§ Instructions for the task: Write the lines out exactly as they stand, from the one containing "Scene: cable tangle" through the one containing "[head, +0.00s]", and only those. Omit pictures.

§ Data records:

○ ○ ○ ○

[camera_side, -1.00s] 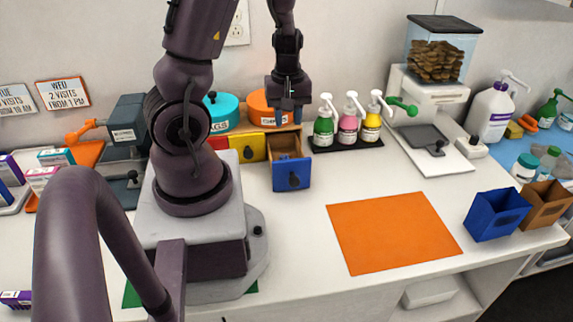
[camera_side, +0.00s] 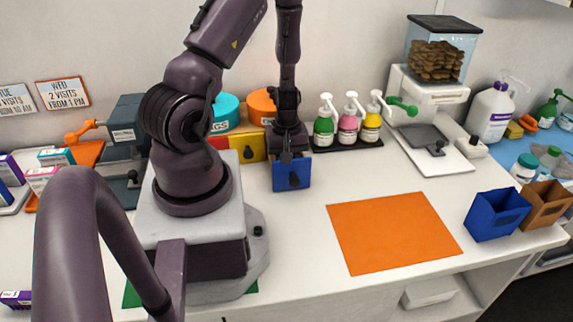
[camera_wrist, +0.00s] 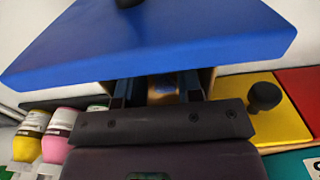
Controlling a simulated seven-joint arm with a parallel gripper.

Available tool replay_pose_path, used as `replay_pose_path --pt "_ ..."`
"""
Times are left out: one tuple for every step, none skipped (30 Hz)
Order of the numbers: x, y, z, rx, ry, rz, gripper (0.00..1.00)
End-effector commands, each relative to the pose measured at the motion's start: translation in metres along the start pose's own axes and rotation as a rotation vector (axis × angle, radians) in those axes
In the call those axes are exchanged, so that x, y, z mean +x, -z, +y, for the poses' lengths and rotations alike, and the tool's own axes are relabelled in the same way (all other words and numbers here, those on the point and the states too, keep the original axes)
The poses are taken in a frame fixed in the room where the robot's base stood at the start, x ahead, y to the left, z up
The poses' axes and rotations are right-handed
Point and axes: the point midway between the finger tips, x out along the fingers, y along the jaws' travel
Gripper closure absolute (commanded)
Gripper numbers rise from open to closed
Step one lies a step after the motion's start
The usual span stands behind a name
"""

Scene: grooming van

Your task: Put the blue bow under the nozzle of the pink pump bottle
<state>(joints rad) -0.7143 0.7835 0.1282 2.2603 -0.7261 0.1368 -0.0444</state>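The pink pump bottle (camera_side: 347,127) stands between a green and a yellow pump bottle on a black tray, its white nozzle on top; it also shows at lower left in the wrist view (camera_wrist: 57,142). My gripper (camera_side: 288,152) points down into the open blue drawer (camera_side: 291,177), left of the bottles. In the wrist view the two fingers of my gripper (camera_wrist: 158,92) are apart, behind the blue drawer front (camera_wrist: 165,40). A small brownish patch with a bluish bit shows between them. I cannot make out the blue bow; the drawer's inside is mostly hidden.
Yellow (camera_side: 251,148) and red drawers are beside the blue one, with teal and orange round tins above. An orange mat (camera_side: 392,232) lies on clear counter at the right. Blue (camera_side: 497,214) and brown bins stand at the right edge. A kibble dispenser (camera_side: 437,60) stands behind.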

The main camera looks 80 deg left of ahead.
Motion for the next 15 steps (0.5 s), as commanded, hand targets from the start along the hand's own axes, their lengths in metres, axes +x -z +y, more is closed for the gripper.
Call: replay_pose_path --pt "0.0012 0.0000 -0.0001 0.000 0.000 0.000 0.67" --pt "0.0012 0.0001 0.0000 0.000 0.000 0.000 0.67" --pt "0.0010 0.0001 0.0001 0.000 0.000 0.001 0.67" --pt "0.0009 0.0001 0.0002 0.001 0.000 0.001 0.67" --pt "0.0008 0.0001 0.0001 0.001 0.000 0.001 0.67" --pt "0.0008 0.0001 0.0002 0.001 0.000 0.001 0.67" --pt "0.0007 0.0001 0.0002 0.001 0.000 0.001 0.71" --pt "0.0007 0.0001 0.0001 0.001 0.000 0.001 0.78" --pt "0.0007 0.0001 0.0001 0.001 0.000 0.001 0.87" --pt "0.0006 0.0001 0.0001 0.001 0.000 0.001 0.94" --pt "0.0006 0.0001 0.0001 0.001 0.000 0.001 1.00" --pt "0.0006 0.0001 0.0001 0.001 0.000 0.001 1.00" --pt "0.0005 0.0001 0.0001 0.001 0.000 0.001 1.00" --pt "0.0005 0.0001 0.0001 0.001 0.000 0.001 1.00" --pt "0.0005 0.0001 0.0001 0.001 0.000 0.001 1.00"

○ ○ ○ ○

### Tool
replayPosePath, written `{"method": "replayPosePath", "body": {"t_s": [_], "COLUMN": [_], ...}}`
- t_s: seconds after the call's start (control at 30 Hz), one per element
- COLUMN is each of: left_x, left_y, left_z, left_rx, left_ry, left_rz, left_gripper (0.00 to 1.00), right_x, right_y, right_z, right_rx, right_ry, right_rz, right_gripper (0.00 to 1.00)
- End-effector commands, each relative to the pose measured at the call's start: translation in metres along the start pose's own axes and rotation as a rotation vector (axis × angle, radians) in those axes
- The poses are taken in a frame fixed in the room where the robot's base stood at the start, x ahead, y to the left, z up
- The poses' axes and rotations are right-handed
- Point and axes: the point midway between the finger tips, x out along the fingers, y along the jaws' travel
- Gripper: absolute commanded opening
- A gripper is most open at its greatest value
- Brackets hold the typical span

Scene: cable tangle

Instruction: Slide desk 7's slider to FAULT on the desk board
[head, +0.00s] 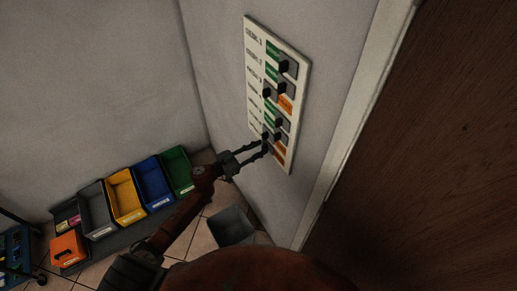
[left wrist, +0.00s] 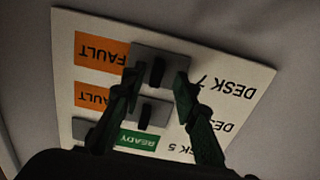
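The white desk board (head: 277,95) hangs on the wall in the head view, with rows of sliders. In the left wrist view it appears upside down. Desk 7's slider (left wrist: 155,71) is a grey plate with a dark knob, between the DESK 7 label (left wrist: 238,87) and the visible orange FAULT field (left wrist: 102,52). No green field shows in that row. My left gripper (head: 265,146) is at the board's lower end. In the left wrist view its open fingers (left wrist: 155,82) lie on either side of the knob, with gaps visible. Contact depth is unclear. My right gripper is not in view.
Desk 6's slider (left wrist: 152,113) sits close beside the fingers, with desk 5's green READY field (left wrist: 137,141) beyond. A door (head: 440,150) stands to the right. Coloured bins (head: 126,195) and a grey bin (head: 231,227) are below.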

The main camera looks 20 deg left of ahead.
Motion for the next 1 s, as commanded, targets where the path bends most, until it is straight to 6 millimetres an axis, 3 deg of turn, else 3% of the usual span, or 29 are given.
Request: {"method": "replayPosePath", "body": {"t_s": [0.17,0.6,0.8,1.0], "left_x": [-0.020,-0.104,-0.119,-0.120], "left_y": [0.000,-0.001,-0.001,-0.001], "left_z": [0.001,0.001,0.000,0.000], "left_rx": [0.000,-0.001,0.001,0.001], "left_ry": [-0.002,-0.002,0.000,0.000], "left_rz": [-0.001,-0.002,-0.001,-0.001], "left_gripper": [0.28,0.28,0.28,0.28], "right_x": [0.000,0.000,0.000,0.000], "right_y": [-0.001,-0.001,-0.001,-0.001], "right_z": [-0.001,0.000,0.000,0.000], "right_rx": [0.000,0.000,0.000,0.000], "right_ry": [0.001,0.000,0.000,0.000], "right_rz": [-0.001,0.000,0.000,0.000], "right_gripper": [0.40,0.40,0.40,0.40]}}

○ ○ ○ ○

§ Answer to this task:
Scene: cable tangle

Instruction: Slide desk 7's slider to FAULT on the desk board
[head, +0.00s] 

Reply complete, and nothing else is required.